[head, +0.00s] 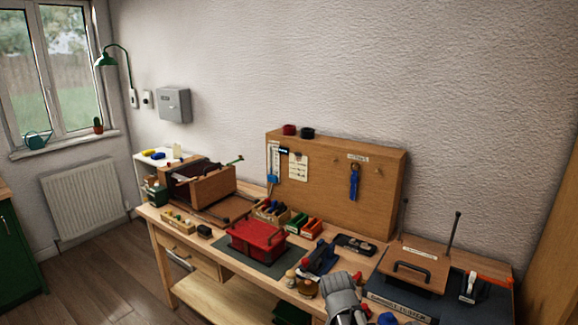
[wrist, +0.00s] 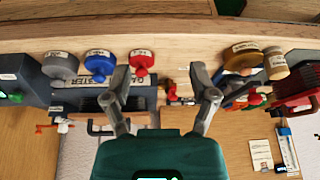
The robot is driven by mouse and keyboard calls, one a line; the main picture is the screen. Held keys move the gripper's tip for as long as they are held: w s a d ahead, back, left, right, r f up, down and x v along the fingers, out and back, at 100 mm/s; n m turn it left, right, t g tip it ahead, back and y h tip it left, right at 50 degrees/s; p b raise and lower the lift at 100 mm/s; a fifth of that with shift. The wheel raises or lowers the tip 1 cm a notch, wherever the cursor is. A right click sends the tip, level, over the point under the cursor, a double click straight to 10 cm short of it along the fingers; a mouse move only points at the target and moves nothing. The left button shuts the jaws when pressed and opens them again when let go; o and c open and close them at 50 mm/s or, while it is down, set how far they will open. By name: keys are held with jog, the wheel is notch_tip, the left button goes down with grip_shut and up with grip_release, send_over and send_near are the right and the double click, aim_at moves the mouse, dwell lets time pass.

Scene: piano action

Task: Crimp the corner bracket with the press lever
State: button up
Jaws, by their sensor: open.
------------------------------------------------
WHAT IS EXPECTED: Copy out each line word for word, please, skipping the images.

SOLUTION TO THE PROBLEM:
[head, +0.00s] 
[wrist, +0.00s] 
The robot is driven by mouse and keyboard calls, one a line; the main picture is the screen. Held keys move the gripper's tip for as long as they are held: w s a d ahead, back, left, right, r f up, down and x v along the fingers, out and back, at 100 mm/s; n m turn it left, right, t g tip it ahead, back and y h tip it left, right at 50 degrees/s; p b raise and lower the lift at 100 mm/s; a fifth of that with shift. The wheel raises or lowers the tip 1 cm a notch, wherever the cursor is. A right click sends the tip, level, over the point under the cursor, a double click straight to 10 cm short of it along the fingers; a mouse move only points at the target and moves nothing. The left button shuts the jaws when pressed and opens them again when let go; o and c open and close them at 50 mm/s or, while it is down, set how far they will open. By name: keys are held with jog, the wheel is notch_tip, the left button goes down with grip_shut and up with grip_release, send_over and send_near are the right and the double click, aim_at moves the mouse, dwell lets time pass.

Scene: piano action

Task: Crimp the corner bracket with the press lever
State: button up
Jaws, by their sensor: open.

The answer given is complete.